** WHAT IS EXPECTED **
Extract each line bearing the word "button".
※ ※ ※
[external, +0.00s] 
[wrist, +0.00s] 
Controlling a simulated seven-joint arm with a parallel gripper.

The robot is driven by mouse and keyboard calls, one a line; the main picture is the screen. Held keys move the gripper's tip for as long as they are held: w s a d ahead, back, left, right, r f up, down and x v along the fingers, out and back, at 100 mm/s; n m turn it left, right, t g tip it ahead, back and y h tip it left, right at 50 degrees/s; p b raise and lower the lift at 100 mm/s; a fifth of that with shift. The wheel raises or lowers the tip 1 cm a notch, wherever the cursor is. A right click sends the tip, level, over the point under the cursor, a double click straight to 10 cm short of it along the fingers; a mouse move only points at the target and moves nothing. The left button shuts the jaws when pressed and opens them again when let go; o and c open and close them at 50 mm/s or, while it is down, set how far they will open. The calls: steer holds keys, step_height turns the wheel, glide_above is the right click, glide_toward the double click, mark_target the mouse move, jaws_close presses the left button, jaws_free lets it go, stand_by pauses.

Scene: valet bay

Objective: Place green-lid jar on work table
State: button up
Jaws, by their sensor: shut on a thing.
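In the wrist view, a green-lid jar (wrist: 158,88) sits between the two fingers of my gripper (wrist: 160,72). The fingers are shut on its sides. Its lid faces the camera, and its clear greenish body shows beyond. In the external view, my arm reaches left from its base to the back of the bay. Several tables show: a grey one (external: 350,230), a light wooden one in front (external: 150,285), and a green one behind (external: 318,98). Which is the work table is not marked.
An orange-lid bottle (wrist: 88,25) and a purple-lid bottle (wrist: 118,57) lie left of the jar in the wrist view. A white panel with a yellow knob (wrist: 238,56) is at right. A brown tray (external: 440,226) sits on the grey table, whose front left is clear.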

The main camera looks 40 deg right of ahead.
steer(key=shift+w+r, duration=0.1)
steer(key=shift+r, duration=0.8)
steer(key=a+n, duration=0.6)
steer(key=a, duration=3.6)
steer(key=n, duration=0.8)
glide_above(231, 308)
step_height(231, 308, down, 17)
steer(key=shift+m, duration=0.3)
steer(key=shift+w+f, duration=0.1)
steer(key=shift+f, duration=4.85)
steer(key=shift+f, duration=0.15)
※ ※ ※
** RESPONSE TO THE TASK **
The robot is driven by mouse and keyboard calls, one a line; the main picture is the screen. Held keys move the gripper's tip for as long as they are held: w s a d ahead, back, left, right, r f up, down and x v along the fingers, out and back, at 100 mm/s; n m turn it left, right, t g tip it ahead, back and y h tip it left, right at 50 degrees/s; p b raise and lower the lift at 100 mm/s; a fifth of that with shift. The wheel raises or lowers the tip 1 cm a notch, wherever the cursor is. A right click sends the tip, level, over the point under the cursor, a double click straight to 10 cm short of it along the fingers; a mouse move only points at the target and moves nothing. The left button shuts the jaws when pressed and opens them again when let go; o and c open and close them at 50 mm/s or, while it is down, set how far they will open. The calls: steer holds keys, step_height turns the wheel, glide_above is the right click, glide_toward the double click, mark_target the mouse move, jaws_close presses the left button, jaws_free lets it go, stand_by pauses.
State: button up

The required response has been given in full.